I was supposed to be writing a post this evening about my shiny new vlog over on my YouTube channel, and how it was tied to the refocusing of The Smile Diary. I filmed and edited the video, and was waiting for it to export/upload from my iPad when the problems started…
If you know me you’ll know it’s taken a lot to get to a point where I feel ready to start vlogging. It’s something I’ve wanted to do for years. Different issues like lack of confidence, not having the skills, or equipment, and sometimes good old fear have stopped me. After recently attending a few workshops around vlogging, and some honest chats with my friend Adam who’s a fairly successful YouTuber, I was ready. Since uploading my first video to my shiny new channel last week – a poem for International Women’s Day, I was pumped to get my first vlog up too.
This morning with the sun shining through the window, and my hair and makeup done, I turned on my iPad and began talking.
It took a couple of practice runs, and a bit of telling myself off for looking at my face rather than the camera, but eventually I had footage I was happy with. I made some lunch, then set to work using iMovie to create a decent video out of 12 minutes of rambling. A few hours later I was ready. Setting it to upload I sat back and ate some chocolate as a reward while I waited. And waited. I didn’t know what the problem was, but two hours later the upload bar hadn’t moved even a millimeter forward. Determined to get the video out I pressed on, looking for another way to get it from my iPad onto YouTube. Eventually I tried to save the video out of iMovie (which I wish I’d thought of first).
I sighed, and went to my video library to find some space. At this point I have to state that I am a novice at using iMovie, so didn’t really understand how it worked. Figuring that the video I’d spent so long editing had all the footage I needed in it, I deleted the original clips. Anyone who’s used iMovie will know what that means. As soon as I went back to my project the words which filled me with devastation flashed onto the screen:
“source files not found”
In that moment, I felt like my life was flashing before my eyes. The thing I’d spent pretty much all day working on was gone. What was worse is that I was responsible for it. My own incompetence had caused me to mess up, and now I was paying the price. I should have done more research before I used iMovie. The program should have warned me the videos were being used for something. I felt sick, I felt like throwing my iPad across the room. I didn’t, but I swore pretty loudly, and kicked the bottom of my chair a few times.

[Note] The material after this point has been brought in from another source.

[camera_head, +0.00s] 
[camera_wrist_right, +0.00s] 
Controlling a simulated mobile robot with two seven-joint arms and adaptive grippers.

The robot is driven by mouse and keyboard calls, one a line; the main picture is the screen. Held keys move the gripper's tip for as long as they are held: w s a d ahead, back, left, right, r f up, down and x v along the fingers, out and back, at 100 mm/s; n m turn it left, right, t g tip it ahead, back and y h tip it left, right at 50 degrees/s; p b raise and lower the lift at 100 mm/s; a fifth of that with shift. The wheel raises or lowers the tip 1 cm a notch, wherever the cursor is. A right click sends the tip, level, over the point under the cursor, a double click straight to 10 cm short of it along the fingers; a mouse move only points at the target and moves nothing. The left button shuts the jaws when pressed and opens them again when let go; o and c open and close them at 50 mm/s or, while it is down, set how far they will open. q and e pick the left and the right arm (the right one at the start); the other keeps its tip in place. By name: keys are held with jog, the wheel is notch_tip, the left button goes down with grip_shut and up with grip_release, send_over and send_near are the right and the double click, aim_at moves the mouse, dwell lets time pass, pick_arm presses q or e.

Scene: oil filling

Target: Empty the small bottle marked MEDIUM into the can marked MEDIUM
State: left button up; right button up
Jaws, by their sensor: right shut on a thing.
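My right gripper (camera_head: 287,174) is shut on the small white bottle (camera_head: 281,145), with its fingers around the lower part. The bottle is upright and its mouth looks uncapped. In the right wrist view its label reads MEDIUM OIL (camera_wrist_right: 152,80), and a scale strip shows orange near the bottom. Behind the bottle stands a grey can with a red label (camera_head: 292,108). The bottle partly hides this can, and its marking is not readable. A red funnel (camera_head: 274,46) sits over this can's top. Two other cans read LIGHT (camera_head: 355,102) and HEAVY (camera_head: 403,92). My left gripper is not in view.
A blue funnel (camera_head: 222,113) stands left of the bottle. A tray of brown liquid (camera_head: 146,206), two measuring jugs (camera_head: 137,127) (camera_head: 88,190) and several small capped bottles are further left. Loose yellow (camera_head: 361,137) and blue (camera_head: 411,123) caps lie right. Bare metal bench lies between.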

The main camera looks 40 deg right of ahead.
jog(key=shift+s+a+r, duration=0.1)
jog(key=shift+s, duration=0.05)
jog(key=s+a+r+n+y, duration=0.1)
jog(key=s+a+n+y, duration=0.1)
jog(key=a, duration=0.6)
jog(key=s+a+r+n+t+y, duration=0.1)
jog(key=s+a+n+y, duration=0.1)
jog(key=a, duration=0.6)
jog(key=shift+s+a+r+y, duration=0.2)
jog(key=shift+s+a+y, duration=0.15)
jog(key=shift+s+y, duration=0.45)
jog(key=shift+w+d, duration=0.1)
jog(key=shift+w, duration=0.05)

How could I have been so stupid?
Now that I’ve sat down, watched a few episodes of Modern Family, eaten an entire bowl of mashed potato, and talked to a friend, I’ve calmed down. I’m still a little annoyed at myself, but it was a mistake. I’m sure many YouTubers have made mistakes in their time, and bloggers, and doctors, and politicians (don’t even get me started). The thing is everyone makes mistakes. Just because this one throws my schedule off, it’s not the end of the world. Not even close. I’m sure people have made far worse, more significant, and more dangerous mistakes. In fact I know they have. The people in the nursing home who didn’t think to look for my mum lying on the floor of her own room when she went ‘missing’ for example.
In the grand scheme of things, I’ll probably forget about this mistake in a few months.

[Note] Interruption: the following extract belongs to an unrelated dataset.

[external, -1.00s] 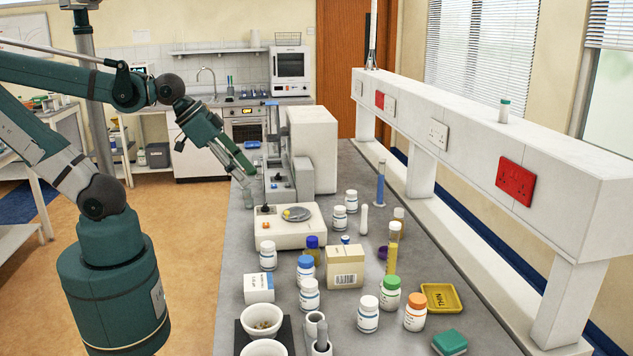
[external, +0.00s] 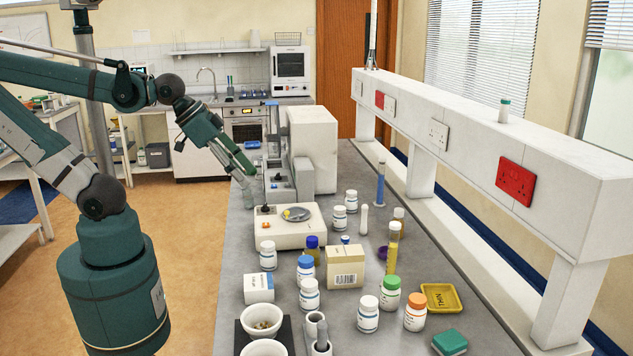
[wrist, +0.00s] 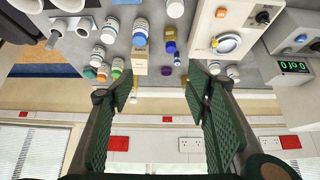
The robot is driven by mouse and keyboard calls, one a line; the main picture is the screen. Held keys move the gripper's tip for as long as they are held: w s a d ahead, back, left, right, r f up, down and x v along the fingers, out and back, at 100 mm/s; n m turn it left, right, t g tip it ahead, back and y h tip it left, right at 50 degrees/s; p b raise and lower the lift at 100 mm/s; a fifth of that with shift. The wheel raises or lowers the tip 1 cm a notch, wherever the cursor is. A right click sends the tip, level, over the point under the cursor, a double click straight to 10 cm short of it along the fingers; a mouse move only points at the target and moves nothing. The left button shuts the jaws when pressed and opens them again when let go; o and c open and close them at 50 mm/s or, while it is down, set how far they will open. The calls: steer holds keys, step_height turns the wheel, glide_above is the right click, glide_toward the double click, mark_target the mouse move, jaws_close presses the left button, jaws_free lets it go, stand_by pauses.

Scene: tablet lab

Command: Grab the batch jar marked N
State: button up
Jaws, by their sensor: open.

Or at the very least I’ll remember it because it taught me to back up all my videos, and to investigate a better way of recording/editing/uploading them. I’m pretty proud of the fact that after a little period of mourning/anger, I was able to see the positives, and even got fired up to write this post. In the past I would have taken something like this as a ‘sign’ to stop working on it. I’ve dealt with bigger setbacks in life, but when they were directly related to me trying new things which didn’t go to plan, I was quick to give up.
This year I made a vow to myself to stop making excuses.
To step into the life I want, and call in my success. I faced up to the problem, let out my emotions, then found a solution. That’s the thing with any setback. You can choose to learn from it and move forward, or you can wallow in it and let it consume you. I chose to do the first, and I hope you will too when you inevitably mess up. If all else fails you can scream at your iPad for a bit first…
Have a lovely day,
P.S. Before take two on my vlog, do any of you have tips for me when filming/editing/uploading? I’m using a 16gb iPad and iMove to edit (I know, money is a limitation at the moment). Any advice is much appreciated!